If we define omniscience as having all knowledge of all that exists, then if the future does NOT yet exist then knowledge of the future isn't necessary for omniscience.
This is perfectly true. But I don’t see why people can suddenly redefine what omniscience means in this way. All-knowing is pretty unambiguous I though.
First, omniscience means that someone knows everything it is logically possible to know.
How is foreknowledge illogical anyhow? I haven’t seen established and really don’t see how it is illogical or contradictory.
Consider a parallel with omnipotence. Is God not omnipotent if he cannot create a rock so large that he cannot lift it?
This is like the immoveable wall and unstoppable object. In this case these concepts are definitionally contradictory. Their very definitions logically contradict each other – I do not see the parallel between this and foreknowledge.
Omniscience means that God can know whatever it is logically possible to know.
I do not see the logical contradiction in the concept of foreknowledge. How is the idea logically inconsistent?
You should therefore provide some argument for believing that future-oriented propositions have a truth value (or at least can have one).
I think this follows from the concept of omniscience. If future orientated propositions cannot have a truth value then omniscience, as a concept, fails. What you have done is to essentially redefine omniscience to be the set absolute knowledge less foreknowledge.
There is also a claim being made that omniscience only covers knowledge that ‘exists’. I consider knowledge to be similar to concepts in that they only ‘exist’ when they are known. A concept doesn’t exist until someone or something conceives that concept. If this line of reasoning is true then the existence or non-existence of knowledge is tautology.
Perhaps that's because you're being too simplistic?
All-knowing seems a pretty simple concept to me. At the moment you are making the claim that future knowledge is illogical in some way. Care to elaborate on that in case I am missing something?
It is a simple thing, you agreed with me that God does not choose amongst various scenarios for creation... that leaves open the possibility of free will...
Firstly, I didn’t agree with this. I merely rejected your ascribing of a claim to me that I never made. I am not making any declaration of god’s intentions or lack thereof. I don’t think it matters either way.
Secondly, god still created. Whether or not that was a ‘choice’ in some way or not doesn’t change that it was an act of creation to set the ball rolling.
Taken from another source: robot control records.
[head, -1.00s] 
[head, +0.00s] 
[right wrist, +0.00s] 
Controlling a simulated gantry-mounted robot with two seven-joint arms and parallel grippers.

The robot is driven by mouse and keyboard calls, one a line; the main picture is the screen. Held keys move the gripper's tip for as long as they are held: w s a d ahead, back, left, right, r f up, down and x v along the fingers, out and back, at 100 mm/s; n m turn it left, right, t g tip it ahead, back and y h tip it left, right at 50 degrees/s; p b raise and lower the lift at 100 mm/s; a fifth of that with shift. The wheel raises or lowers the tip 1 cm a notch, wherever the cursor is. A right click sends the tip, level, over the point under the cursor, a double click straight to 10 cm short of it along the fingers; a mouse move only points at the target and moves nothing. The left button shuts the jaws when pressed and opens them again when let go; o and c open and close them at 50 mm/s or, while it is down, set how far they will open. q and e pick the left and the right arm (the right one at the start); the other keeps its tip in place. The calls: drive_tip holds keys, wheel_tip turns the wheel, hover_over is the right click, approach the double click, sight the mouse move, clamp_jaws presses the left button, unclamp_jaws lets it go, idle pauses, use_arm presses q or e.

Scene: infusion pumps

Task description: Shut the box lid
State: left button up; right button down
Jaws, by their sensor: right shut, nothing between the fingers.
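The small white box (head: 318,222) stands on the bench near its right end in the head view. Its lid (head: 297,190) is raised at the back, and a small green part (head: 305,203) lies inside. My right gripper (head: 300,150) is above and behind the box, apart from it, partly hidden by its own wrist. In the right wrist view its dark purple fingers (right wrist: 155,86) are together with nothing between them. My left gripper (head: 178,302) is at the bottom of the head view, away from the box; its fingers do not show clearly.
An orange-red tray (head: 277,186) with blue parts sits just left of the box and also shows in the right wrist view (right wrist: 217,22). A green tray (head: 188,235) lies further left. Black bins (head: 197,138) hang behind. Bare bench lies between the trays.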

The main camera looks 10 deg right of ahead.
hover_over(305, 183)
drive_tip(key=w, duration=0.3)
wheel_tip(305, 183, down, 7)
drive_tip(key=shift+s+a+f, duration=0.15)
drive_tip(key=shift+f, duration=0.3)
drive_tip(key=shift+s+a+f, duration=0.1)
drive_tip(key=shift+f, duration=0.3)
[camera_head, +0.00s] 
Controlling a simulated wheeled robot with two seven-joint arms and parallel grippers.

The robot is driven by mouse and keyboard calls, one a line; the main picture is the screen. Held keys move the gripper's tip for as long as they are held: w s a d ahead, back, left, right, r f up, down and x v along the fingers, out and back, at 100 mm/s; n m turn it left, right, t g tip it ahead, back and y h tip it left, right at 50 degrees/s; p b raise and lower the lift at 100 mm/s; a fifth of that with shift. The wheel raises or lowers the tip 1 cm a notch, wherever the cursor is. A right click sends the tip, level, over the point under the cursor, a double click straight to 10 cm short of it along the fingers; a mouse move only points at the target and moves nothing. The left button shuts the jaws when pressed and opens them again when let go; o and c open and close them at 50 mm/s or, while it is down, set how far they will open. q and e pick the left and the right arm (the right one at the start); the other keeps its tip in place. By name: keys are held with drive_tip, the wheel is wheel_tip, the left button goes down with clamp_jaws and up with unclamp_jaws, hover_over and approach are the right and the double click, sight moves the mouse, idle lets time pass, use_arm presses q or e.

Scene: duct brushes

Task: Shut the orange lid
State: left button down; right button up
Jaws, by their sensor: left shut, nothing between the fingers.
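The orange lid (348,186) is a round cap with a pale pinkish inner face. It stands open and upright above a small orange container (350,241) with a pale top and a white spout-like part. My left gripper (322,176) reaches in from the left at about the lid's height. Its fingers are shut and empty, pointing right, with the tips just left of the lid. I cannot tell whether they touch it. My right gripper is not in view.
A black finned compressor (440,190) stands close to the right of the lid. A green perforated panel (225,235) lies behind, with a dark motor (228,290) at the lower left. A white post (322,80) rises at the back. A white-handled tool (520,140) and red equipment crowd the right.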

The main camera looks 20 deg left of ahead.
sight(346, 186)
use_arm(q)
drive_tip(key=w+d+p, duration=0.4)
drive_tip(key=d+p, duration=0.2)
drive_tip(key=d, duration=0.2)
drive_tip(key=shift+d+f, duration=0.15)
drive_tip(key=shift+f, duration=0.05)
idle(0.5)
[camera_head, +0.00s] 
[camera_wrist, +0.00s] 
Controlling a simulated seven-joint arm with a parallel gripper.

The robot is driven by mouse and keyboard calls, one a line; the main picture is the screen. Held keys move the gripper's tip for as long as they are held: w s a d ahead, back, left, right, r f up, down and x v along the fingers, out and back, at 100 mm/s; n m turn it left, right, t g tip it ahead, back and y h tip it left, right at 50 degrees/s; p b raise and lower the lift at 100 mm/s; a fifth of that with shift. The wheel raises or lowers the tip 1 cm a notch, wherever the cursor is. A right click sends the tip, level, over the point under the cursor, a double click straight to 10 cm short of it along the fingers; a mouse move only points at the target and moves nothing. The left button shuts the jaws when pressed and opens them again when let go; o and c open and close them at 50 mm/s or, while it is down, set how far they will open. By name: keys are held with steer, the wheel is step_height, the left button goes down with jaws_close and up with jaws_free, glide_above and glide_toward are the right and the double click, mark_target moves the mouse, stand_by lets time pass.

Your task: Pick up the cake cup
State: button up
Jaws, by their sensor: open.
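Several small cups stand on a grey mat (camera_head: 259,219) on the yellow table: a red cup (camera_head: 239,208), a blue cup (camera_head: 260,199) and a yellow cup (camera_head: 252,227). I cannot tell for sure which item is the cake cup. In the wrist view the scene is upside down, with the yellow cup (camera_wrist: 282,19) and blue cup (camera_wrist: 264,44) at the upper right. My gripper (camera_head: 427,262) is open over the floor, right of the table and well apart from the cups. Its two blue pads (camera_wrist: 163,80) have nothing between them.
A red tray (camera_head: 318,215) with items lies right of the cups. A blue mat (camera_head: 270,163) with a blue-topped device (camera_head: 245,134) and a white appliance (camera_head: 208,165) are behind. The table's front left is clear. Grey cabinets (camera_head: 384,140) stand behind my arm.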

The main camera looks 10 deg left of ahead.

I am arguing an alternative that allows P1 Omniscience, and P2 Creator, to not equal C No free will.
So far you have done this only be redefining omniscience to be something other than all-knowing.
Which premise did I reject? I have stated multiple times that God is omniscient, and that God is the creator...
My apologies on this. I confused you with Dunemeister. You only did it once.
If the future does not exist, it is in the same category as unicorns.
I have already pointed out the important difference here.
If you expect an omniscient being to know one non-existant bit of information, to remain consistent, you must expect that being to also know all other non-existant information...
As pointed out previously, foreknowledge is very different from unicorns because one can have an actual truth value (to use your phrase) and the other (assuming unicorns do not, never have and never will exist) doesn’t. A proposition about the future will be shown to be false or true – the same cannot be said for your unicorn analogy. Constructing an analogy that cannot have a truth value (assuming unicorns are always fictional) cannot be compared to something you have failed to demonstrate also has a truth value.
In order to reach your conclusion, you have to limit all knowing to the results of the choices that were made and have to ignore all the other possible results.
Two things:
Firstly, you are assuming that those ‘other possible results’ are possibilities. I do think that, assuming the premises of omniscience and creator, there is only one possible course of results. And that is the course that the omniscient creator knows.
Secondly, I don’t see the contradiction in your idea. Assuming those possible choices were possible - why wouldn’t an omniscient being know all those choices AND the choices that will be chosen? The set of possible choices plus the set of choices that will be made would seem to be compatible with knowing everything. I don’t see the reason you think the OP placed limits on omniscience.